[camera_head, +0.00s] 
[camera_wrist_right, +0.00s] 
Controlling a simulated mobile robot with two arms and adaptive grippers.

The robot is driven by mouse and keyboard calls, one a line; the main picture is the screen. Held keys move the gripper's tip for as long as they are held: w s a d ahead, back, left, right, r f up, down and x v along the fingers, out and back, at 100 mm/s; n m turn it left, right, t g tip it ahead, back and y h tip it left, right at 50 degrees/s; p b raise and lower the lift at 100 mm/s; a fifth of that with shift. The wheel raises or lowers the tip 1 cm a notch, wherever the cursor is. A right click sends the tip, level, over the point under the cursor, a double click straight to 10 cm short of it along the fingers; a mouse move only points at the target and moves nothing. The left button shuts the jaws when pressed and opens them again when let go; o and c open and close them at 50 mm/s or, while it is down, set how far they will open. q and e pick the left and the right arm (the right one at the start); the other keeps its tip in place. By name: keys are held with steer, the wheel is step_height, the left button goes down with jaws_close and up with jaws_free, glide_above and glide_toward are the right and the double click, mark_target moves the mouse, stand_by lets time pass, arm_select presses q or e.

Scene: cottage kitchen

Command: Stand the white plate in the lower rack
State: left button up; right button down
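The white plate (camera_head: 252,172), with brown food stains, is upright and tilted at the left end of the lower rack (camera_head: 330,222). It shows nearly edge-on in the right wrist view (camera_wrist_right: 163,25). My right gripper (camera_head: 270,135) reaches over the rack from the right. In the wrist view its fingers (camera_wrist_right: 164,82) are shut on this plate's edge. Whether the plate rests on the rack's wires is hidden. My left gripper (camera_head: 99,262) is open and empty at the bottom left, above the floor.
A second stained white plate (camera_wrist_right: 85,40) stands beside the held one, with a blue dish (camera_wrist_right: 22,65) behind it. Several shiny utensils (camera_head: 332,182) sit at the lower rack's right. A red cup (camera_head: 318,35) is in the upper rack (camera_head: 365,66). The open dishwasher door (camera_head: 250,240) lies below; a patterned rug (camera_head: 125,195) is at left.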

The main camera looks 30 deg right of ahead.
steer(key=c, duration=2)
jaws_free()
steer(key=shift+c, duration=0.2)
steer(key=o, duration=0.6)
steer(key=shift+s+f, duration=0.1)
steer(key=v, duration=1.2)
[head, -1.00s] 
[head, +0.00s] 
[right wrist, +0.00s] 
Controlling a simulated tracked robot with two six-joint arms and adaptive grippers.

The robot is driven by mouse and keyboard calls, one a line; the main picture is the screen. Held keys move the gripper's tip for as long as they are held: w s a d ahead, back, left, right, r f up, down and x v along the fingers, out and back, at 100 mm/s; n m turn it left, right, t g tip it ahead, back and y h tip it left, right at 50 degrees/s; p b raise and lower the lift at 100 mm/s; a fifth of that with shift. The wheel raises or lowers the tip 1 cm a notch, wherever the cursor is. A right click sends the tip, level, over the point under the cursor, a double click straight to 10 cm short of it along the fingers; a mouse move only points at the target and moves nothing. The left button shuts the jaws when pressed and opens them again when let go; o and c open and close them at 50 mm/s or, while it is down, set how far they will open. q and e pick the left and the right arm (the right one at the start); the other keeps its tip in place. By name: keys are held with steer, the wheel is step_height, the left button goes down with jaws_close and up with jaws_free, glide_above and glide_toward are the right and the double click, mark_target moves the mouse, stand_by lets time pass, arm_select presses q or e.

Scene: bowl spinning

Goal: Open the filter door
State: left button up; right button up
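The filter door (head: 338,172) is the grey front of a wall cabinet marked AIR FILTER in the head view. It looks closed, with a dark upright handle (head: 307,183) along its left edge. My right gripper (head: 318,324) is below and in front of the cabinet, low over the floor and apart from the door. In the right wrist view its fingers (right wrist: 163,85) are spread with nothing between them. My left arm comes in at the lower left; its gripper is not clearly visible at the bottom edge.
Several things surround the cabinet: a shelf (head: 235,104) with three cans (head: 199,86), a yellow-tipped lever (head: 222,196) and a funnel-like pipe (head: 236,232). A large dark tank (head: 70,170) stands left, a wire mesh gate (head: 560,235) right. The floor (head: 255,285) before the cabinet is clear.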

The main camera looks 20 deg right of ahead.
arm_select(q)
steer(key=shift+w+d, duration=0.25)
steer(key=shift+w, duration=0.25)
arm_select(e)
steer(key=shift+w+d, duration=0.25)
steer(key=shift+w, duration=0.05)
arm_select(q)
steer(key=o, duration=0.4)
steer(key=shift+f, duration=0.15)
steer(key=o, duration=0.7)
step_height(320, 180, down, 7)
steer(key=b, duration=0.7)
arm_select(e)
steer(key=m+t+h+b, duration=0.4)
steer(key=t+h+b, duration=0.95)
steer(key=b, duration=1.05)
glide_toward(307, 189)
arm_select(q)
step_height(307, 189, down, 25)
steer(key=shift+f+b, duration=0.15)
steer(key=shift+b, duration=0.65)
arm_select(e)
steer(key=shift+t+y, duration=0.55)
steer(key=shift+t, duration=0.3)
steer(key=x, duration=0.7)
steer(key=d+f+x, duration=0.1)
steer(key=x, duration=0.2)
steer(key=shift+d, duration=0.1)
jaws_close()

What this task involves: Gather and return every line that holds the string "arms".

Task response:
Controlling a simulated mobile robot with two arms and adaptive grippers.
Controlling a simulated tracked robot with two six-joint arms and adaptive grippers.

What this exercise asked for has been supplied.